Business and union leaders will join Obama in the Rose Garden after the bills are signed in the Oval Office, the White House said today in a statement. The South Korea accord is the biggest for the U.S. since the North American Free Trade Agreement took effect in 1994.
The deals passed Congress last week more than four years after they were reached. Obama spent his first two years in office expanding Democratic support for the deals. He negotiated new terms for auto tariffs from South Korea that won over the United Auto Workers union, a tax-information exchange with Panama and labor-rights assurances from Colombia.
“We think it’s fantastic that just a week after they were passed they’re being signed,” Doug Goudie, director of international trade policy for the National Association of Manufacturers in Washington, said today in a phone interview. “We hope implementation proceeds just as quickly. We’re thrilled this is happening. It’s time to get these things moving.”
The South Korea agreement will remove duties on almost two-thirds of American farm exports, and phase out tariffs on more than 95 percent of industrial and consumer exports within five years. The deal also may provide impetus to Obama’s Pacific trade initiative, which Japan, the world’s third-largest economy, is considering joining.
The South Korea deal would boost American exports by as much as $10.9 billion in the first year in which it’s in full effect, according to the U.S. International Trade Commission.

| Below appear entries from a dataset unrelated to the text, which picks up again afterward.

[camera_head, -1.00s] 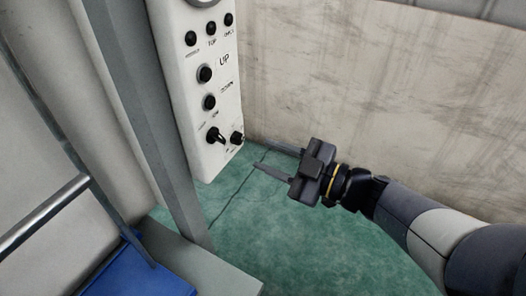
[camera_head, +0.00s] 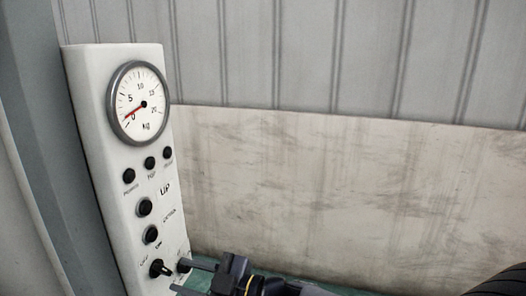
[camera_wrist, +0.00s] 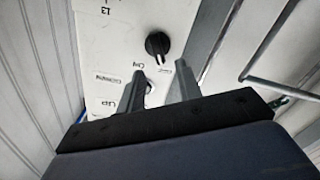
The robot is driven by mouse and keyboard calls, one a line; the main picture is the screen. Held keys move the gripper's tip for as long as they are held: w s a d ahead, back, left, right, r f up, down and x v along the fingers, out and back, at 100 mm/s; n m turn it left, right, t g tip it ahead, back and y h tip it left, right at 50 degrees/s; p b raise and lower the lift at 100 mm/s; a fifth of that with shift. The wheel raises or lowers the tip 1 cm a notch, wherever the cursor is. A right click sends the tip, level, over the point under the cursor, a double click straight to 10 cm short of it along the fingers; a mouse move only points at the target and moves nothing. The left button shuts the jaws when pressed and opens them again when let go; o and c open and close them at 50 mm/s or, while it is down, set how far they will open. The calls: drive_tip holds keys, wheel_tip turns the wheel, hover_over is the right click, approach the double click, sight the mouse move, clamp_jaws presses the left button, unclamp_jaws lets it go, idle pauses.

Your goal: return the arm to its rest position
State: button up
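My gripper (camera_head: 180,276) shows at the bottom edge of the head view, just right of the foot of the white control panel (camera_head: 100,140). Its two fingers are apart with nothing between them. In the wrist view my gripper (camera_wrist: 160,82) points toward the panel's lower part, where a black rotary knob (camera_wrist: 157,44) and small labels show. I cannot tell whether the fingertips touch the panel. Most of my arm is below the head view.
The panel carries a round kg gauge (camera_head: 139,103) with its red needle near 0, and several black buttons. A grey post (camera_head: 50,150) stands left of it. Behind are a stained pale wall (camera_head: 330,190) and grey ribbed cladding (camera_head: 350,60). Little green floor shows.

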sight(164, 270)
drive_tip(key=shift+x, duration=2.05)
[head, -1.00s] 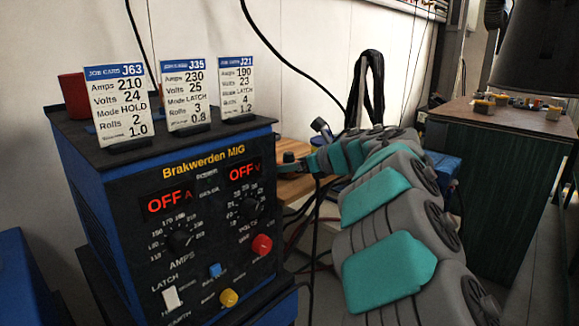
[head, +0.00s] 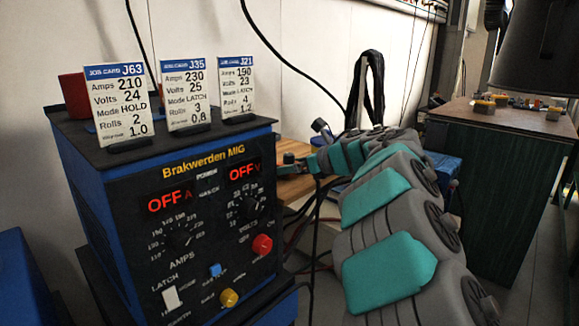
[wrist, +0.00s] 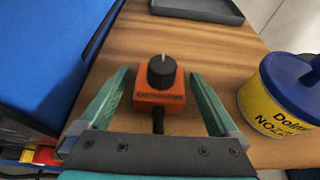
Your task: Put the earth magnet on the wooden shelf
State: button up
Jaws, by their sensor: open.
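The earth magnet, an orange block with a black knob on top (wrist: 160,92), appears to rest on a brown wooden surface (wrist: 215,50), which looks like the wooden shelf. A short black stem or cable runs from the block toward my gripper. My gripper (wrist: 159,74) is open, with one green finger on each side of the block and visible gaps to both. In the head view, the wooden shelf (head: 291,149) shows behind the welder's right side, and my arm reaches over it. The magnet is hard to make out there.
A yellow tub with a blue lid (wrist: 283,100) stands right of my gripper. A grey tray (wrist: 200,8) lies beyond the magnet. A large blue surface (wrist: 45,50) borders the wood on the left. The blue welder (head: 190,200) carries several job cards and a red cup.

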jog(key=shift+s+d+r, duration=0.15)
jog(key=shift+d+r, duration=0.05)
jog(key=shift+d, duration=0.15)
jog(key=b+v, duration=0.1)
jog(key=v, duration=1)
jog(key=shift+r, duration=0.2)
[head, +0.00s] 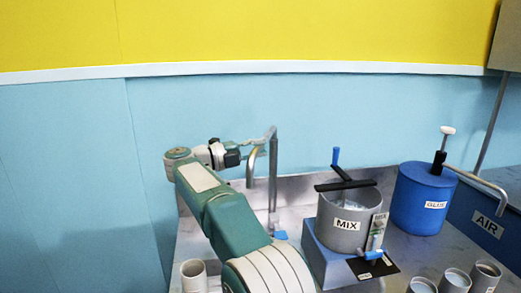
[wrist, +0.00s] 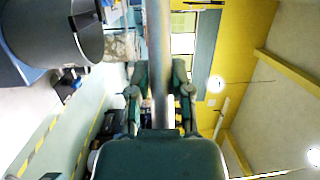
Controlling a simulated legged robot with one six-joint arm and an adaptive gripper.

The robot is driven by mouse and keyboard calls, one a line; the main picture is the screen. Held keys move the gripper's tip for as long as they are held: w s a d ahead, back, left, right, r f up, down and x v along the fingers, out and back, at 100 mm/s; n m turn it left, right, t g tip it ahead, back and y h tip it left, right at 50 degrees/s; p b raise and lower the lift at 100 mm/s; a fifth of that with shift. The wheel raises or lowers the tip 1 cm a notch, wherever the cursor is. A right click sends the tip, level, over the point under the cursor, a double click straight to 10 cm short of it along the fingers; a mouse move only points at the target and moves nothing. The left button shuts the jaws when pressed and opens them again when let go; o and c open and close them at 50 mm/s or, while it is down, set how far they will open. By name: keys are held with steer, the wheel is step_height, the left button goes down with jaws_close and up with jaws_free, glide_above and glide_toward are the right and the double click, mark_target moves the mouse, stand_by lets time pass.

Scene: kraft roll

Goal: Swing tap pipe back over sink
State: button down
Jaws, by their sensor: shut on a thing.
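The grey metal tap pipe (head: 273,178) rises upright near the back wall. At its top it bends over to the left and ends in a short down-turned spout (head: 251,170). My gripper (head: 254,146) reaches in from the left and is shut on the pipe near the top bend. In the wrist view the pipe (wrist: 160,45) runs between the two green fingers of my gripper (wrist: 160,93). A blue tap handle (head: 280,235) sits at the pipe's foot. I cannot make out the sink basin; my arm covers part of the metal counter (head: 300,185).
A grey MIX pot (head: 341,220) with a black bar and blue handle stands right of the pipe. A blue GLUE drum (head: 420,200) stands farther right, near a bent AIR pipe (head: 478,178). Several grey cups (head: 455,280) stand front right, and another (head: 193,275) front left.

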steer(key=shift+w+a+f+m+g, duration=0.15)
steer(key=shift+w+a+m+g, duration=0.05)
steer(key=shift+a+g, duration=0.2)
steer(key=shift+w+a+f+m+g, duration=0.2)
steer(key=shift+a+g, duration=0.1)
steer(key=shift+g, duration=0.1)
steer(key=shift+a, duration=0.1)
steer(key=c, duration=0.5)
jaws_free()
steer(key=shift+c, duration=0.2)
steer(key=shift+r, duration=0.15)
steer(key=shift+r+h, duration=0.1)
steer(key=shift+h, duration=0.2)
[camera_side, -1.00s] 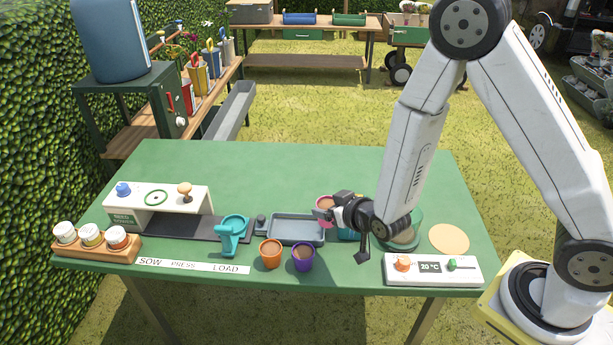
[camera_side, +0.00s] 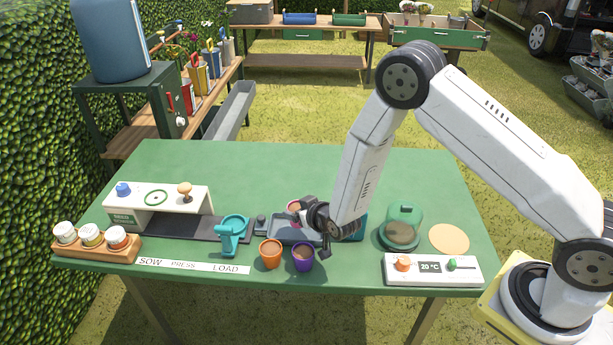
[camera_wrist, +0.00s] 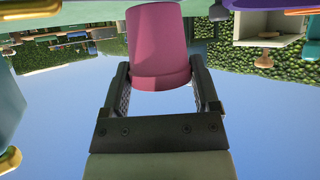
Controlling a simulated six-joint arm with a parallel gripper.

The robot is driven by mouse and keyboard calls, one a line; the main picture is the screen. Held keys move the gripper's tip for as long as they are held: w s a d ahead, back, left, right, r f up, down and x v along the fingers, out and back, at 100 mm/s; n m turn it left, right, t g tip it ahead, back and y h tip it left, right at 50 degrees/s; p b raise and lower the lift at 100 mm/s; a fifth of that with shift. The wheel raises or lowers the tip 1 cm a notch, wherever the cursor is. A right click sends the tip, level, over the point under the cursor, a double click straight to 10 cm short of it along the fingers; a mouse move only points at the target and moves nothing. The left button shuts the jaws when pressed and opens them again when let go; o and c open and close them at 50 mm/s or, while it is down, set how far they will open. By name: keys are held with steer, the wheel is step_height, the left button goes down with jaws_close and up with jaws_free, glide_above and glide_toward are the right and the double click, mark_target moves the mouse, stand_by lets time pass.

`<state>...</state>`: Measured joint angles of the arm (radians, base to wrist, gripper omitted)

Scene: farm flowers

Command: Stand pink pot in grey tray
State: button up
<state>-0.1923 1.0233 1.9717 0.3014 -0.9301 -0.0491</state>
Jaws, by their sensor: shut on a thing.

The accord with Colombia would increase exports as much as $1.1 billion a year. The U.S. Chamber of Commerce said the agreements will prevent the loss of 380,000 jobs.
Companies such as Ace Ltd., Citigroup Inc. and Pfizer Inc. led the effort to pass the South Korea deal, while Caterpillar Inc. and General Electric Co. were among the biggest backers of the accord with Colombia.
The trade deals were opposed by groups including the AFL-CIO, the nation’s largest labor federation and a frequent Democratic ally. AFL-CIO President Richard Trumka had urged lawmakers to reject them, saying in an Oct. 4 speech in Washington that they are “lousy” deals and will destroy 159,000 jobs by encouraging companies to send work overseas.
Obama is seeking to double American exports by 2015, in part through boosting shipments to Asian nations. Nine nations are involved in negotiating the U.S.-led Trans-Pacific Partnership trade accord.